Review: John Winterson Richards
Anyone living in Britain who takes television seriously probably has a love-hate relationship with the BBC. On the one hand, it is highly likely that it has produced some of their all time favourite programmes, as well as a disproportionate number of programmes that are generally held to be among the best and most influential in television history, not only nationally but globally. I, Claudius, Dad's Army, Edge of Darkness, Natural World, Monty Python, Lord Clark's Civilisation, The Goodies, Horizon, Yes, Minister - well, each of us can make up our own Roll of Honour.
At the same time, the BBC has also produced a great deal of rubbish, and, by definition, the ratio of rubbish to excellence is very high. Normally, this would not matter. After all, if you think a particular programme is rubbish, no one is forcing you to watch it. However, "because of the unique way the BBC is funded" - to quote an old advertising campaign for the BBC, shown on BBC channels that were supposed to be free of advertising "because of the unique way the BBC is funded" - we still have to pay for the rubbish even if we choose not to watch it.
The licence fee is a tax on watching any terrestrial television channel in the UK. It is paid to the BBC even by those who do not watch it. As a result, the BBC is held to a higher standard than a purely commercial television network in terms of quality, impartiality, and openness to public scrutiny. Put simply, people have more of a right to complain about the BBC - and they do.
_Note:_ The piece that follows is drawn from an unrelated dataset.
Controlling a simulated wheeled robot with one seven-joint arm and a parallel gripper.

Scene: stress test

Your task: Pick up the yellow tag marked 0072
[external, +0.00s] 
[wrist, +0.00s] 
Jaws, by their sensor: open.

In this context, the satirical comedy W1A is provides plenty of fuel for both hatred and love of the BBC. Many of the Corporation's biggest shortcomings are exposed and mocked ruthlessly - its chaotic management structure, its vapid popular programming, its excessive reliance on questionable "celebrity," its meaningless jargon, its incestuous appointments, its exclusively metropolitan attitudes, its Byzantine internal politics, its total subservience to so called "political correctness," and its constant focus on distinctly middle aged notions of modernity.
The show within the show, 'Britain's Tastiest Village,' is fictional but one can easily imagine someone in the Beeb seeing the title and thinking "Actually, that might work."
Yet, at the same time, it is hard not to love the BBC for having the courage and the sense of humour to laugh at itself - because W1A was produced and broadcast by the BBC.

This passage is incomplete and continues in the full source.